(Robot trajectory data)
──────────────────────────────
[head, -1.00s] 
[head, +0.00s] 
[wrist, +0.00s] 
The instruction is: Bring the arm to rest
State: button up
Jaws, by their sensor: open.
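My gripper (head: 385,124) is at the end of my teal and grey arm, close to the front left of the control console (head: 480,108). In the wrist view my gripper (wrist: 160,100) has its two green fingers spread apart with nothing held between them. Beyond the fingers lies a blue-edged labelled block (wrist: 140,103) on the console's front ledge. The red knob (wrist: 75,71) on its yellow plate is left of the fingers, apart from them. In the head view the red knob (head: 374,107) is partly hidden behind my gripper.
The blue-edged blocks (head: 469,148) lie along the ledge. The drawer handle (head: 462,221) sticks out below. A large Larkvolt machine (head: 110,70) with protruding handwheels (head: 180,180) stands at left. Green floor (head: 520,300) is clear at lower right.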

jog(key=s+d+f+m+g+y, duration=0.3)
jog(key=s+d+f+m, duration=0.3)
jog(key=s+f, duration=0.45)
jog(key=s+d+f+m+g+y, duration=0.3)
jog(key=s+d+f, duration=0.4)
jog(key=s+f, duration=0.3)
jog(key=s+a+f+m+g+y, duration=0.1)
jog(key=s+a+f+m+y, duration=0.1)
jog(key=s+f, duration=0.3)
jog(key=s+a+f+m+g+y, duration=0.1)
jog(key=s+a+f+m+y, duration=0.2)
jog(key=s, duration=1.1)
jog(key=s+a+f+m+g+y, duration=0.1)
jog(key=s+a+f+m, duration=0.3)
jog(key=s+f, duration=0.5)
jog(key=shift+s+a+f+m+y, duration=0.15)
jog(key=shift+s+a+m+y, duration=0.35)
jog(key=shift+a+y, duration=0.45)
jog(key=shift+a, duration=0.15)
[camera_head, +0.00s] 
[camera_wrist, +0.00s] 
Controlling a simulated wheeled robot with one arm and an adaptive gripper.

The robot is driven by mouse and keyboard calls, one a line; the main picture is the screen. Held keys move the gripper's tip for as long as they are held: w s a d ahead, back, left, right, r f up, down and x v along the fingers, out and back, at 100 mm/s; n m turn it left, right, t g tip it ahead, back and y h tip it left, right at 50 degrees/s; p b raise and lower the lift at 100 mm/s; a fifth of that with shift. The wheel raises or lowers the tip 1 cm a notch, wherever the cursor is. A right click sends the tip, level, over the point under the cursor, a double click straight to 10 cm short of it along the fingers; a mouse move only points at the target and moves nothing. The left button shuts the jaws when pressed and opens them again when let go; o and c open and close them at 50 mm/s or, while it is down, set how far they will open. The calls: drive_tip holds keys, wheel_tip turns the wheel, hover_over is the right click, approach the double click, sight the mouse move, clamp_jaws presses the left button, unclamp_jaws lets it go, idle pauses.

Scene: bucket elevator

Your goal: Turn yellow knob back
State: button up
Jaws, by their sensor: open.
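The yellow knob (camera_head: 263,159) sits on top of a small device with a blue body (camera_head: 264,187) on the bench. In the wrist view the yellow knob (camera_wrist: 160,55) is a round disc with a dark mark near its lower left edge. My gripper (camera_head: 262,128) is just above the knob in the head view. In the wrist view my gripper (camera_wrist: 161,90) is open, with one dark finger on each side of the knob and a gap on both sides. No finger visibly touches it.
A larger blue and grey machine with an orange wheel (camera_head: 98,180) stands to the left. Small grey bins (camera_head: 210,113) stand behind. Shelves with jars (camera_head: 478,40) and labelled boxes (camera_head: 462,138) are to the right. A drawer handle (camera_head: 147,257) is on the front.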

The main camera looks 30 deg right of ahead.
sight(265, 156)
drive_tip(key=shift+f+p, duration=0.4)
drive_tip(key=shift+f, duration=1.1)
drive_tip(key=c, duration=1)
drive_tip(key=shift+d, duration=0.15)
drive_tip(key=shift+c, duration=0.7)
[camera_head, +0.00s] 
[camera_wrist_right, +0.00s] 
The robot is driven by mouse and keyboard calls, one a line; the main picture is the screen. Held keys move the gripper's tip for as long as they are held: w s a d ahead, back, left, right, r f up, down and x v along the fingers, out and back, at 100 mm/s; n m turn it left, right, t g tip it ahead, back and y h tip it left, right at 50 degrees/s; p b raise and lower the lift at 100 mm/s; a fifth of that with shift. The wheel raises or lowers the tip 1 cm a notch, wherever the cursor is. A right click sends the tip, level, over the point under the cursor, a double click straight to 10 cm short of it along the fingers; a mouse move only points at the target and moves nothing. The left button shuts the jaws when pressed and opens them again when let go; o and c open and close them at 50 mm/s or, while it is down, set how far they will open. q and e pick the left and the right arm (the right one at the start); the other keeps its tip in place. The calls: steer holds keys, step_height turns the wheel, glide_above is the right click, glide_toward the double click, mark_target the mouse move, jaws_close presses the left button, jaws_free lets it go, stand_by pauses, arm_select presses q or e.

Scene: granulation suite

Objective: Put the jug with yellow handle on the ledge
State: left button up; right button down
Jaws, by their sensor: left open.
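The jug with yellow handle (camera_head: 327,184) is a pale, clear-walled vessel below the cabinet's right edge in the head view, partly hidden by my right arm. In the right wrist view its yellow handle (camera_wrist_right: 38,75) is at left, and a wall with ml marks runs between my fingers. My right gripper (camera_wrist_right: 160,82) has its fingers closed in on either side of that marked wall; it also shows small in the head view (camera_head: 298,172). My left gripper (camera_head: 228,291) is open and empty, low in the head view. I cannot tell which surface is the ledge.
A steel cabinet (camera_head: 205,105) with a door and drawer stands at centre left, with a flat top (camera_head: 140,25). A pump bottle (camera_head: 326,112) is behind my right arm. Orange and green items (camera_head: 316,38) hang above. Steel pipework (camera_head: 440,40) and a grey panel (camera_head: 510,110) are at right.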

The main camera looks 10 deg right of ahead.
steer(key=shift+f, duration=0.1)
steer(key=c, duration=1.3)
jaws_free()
──────────────────────────────
• _Problem_
Copy each record from above without leaving any out.

• _Exercise result_
[head, -1.00s] 
[head, +0.00s] 
[wrist, +0.00s] 
The instruction is: Bring the arm to rest
State: button up
Jaws, by their sensor: open.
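My gripper (head: 385,124) is at the end of my teal and grey arm, close to the front left of the control console (head: 480,108). In the wrist view my gripper (wrist: 160,100) has its two green fingers spread apart with nothing held between them. Beyond the fingers lies a blue-edged labelled block (wrist: 140,103) on the console's front ledge. The red knob (wrist: 75,71) on its yellow plate is left of the fingers, apart from them. In the head view the red knob (head: 374,107) is partly hidden behind my gripper.
The blue-edged blocks (head: 469,148) lie along the ledge. The drawer handle (head: 462,221) sticks out below. A large Larkvolt machine (head: 110,70) with protruding handwheels (head: 180,180) stands at left. Green floor (head: 520,300) is clear at lower right.

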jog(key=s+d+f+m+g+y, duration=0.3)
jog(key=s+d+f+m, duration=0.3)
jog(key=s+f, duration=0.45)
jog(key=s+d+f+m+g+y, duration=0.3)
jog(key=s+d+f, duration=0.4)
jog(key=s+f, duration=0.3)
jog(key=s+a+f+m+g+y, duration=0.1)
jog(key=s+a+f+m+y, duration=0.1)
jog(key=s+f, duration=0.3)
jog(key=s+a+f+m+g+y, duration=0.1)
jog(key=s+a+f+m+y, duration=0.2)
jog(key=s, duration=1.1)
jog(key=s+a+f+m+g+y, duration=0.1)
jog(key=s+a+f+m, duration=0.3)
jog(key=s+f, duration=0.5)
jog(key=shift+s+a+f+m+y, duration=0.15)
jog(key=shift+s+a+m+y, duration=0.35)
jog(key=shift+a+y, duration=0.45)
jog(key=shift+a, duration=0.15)
[camera_head, +0.00s] 
[camera_wrist, +0.00s] 
Controlling a simulated wheeled robot with one arm and an adaptive gripper.

The robot is driven by mouse and keyboard calls, one a line; the main picture is the screen. Held keys move the gripper's tip for as long as they are held: w s a d ahead, back, left, right, r f up, down and x v along the fingers, out and back, at 100 mm/s; n m turn it left, right, t g tip it ahead, back and y h tip it left, right at 50 degrees/s; p b raise and lower the lift at 100 mm/s; a fifth of that with shift. The wheel raises or lowers the tip 1 cm a notch, wherever the cursor is. A right click sends the tip, level, over the point under the cursor, a double click straight to 10 cm short of it along the fingers; a mouse move only points at the target and moves nothing. The left button shuts the jaws when pressed and opens them again when let go; o and c open and close them at 50 mm/s or, while it is down, set how far they will open. The calls: drive_tip holds keys, wheel_tip turns the wheel, hover_over is the right click, approach the double click, sight the mouse move, clamp_jaws presses the left button, unclamp_jaws lets it go, idle pauses.

Scene: bucket elevator

Your goal: Turn yellow knob back
State: button up
Jaws, by their sensor: open.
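The yellow knob (camera_head: 263,159) sits on top of a small device with a blue body (camera_head: 264,187) on the bench. In the wrist view the yellow knob (camera_wrist: 160,55) is a round disc with a dark mark near its lower left edge. My gripper (camera_head: 262,128) is just above the knob in the head view. In the wrist view my gripper (camera_wrist: 161,90) is open, with one dark finger on each side of the knob and a gap on both sides. No finger visibly touches it.
A larger blue and grey machine with an orange wheel (camera_head: 98,180) stands to the left. Small grey bins (camera_head: 210,113) stand behind. Shelves with jars (camera_head: 478,40) and labelled boxes (camera_head: 462,138) are to the right. A drawer handle (camera_head: 147,257) is on the front.

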The main camera looks 30 deg right of ahead.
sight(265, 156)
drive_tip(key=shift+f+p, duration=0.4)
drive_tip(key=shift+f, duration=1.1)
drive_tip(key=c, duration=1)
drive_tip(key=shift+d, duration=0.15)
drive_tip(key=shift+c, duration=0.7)
[camera_head, +0.00s] 
[camera_wrist_right, +0.00s] 
The robot is driven by mouse and keyboard calls, one a line; the main picture is the screen. Held keys move the gripper's tip for as long as they are held: w s a d ahead, back, left, right, r f up, down and x v along the fingers, out and back, at 100 mm/s; n m turn it left, right, t g tip it ahead, back and y h tip it left, right at 50 degrees/s; p b raise and lower the lift at 100 mm/s; a fifth of that with shift. The wheel raises or lowers the tip 1 cm a notch, wherever the cursor is. A right click sends the tip, level, over the point under the cursor, a double click straight to 10 cm short of it along the fingers; a mouse move only points at the target and moves nothing. The left button shuts the jaws when pressed and opens them again when let go; o and c open and close them at 50 mm/s or, while it is down, set how far they will open. q and e pick the left and the right arm (the right one at the start); the other keeps its tip in place. The calls: steer holds keys, step_height turns the wheel, glide_above is the right click, glide_toward the double click, mark_target the mouse move, jaws_close presses the left button, jaws_free lets it go, stand_by pauses, arm_select presses q or e.

Scene: granulation suite

Objective: Put the jug with yellow handle on the ledge
State: left button up; right button down
Jaws, by their sensor: left open.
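The jug with yellow handle (camera_head: 327,184) is a pale, clear-walled vessel below the cabinet's right edge in the head view, partly hidden by my right arm. In the right wrist view its yellow handle (camera_wrist_right: 38,75) is at left, and a wall with ml marks runs between my fingers. My right gripper (camera_wrist_right: 160,82) has its fingers closed in on either side of that marked wall; it also shows small in the head view (camera_head: 298,172). My left gripper (camera_head: 228,291) is open and empty, low in the head view. I cannot tell which surface is the ledge.
A steel cabinet (camera_head: 205,105) with a door and drawer stands at centre left, with a flat top (camera_head: 140,25). A pump bottle (camera_head: 326,112) is behind my right arm. Orange and green items (camera_head: 316,38) hang above. Steel pipework (camera_head: 440,40) and a grey panel (camera_head: 510,110) are at right.

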The main camera looks 10 deg right of ahead.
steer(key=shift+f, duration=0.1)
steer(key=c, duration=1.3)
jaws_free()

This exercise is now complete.